Un sarcophage (n° 16) est pourvu de décorations angulaires aux quatre coins de son couvercle. Présenté par la coutume angevine comme étant celui de l'évêque saint Maurille, il renferme les restes osseux, complets et en connexion, d'un jeune adulte. On sait par les textes que les ossements de l'évêque ont été déplacés dès le viie siècle et que des reliques en ont été prélevées, il ne peut donc s'agir de sa dépouille. Compte tenu de la position et de la taille (72 x 210 cm) du sarcophage, on peut supposer que l'inhumé appartenait à l'élite urbaine.

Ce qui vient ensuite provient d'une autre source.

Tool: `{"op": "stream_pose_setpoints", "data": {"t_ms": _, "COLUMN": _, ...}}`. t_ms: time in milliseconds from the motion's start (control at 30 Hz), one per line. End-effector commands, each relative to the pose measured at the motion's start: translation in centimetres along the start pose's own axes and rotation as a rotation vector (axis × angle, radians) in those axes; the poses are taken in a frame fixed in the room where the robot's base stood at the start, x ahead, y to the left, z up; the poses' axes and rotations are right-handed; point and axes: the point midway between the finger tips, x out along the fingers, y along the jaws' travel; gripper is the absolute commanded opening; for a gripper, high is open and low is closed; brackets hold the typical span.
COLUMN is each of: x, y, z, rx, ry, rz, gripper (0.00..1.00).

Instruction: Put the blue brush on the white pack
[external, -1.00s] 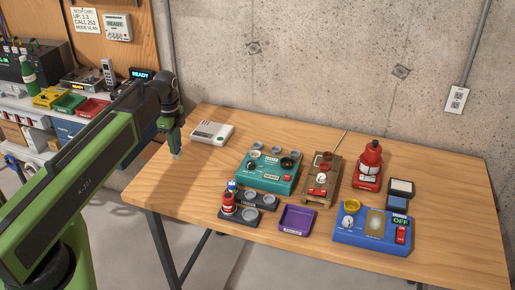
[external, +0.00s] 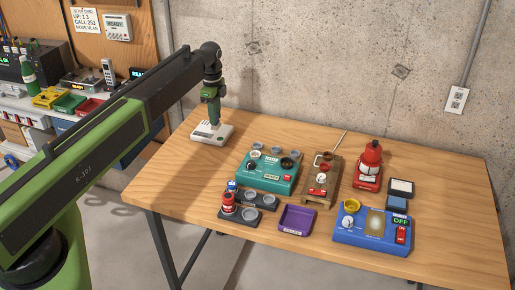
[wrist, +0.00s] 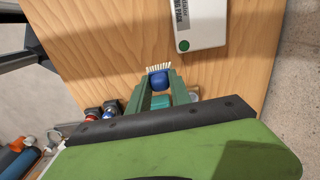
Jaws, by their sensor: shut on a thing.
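The blue brush (wrist: 159,79) with pale bristles is between my gripper's fingers in the wrist view. My gripper (external: 213,119) is shut on it, pointing down. In the external view the brush is too small to make out. The white pack (external: 211,134) lies flat at the table's back left, with a green dot on it. In the external view my gripper overlaps the pack's far part. In the wrist view the pack (wrist: 201,27) is up and to the right of the brush, apart from it in the picture. The height gap is hard to tell.
Right of the pack stand a teal device (external: 266,172), a wooden stand (external: 320,185), a red bottle (external: 369,165) and a blue device (external: 373,235). A purple tray (external: 297,220) lies in front. The table's left part is bare wood; a concrete wall is behind.

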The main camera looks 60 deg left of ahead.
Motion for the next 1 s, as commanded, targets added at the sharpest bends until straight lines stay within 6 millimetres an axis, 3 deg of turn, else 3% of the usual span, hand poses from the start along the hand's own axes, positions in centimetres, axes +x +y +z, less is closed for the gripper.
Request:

La réputation de saint Maurille, quatrième évêque d'Angers, peut expliquer la forte proportion d'enfants, surtout en bas-âge, dans les tombes. L'évêque Maurille s'était particulièrement illustré en ressuscitant un enfant de sept ans, mort dans son église avant de recevoir la confirmation. L'enfant, dès lors nommé René (littéralement « celui qui naît une deuxième fois »), prendra sa succession et deviendra l'évêque René. Très longtemps après ce miracle, les fidèles apaisaient la douleur d'avoir perdu un enfant en le faisant enterrer dans ce cimetière, sous la protection de l'évêque éponyme.

Les résultats à venir

L'endroit même de la découverte remet en cause les hypothèses formées jusqu'alors sur la situation et les dimensions de Saint-Maurille. Actuellement, bien que l'analyse des restes osseux humains soit encore en cours, les premiers résultats concernant les tombes individuelles tendent à faire apparaître de possibles regroupements familiaux par secteurs, perceptibles surtout chez les adultes. Il semble d'autre part que certaines inhumations puissent être antérieures à la première église, construite au ve siècle sous l'épiscopat de Maurille. La vocation religieuse de cette partie de la ville, véritable carrefour d'églises, s'appuierait-elle sur une tradition funéraire de la fin de l'Antiquité classique ? La suite des recherches archéologiques devraient permettre de comprendre pourquoi tant de basiliques ont été construites en cet endroit.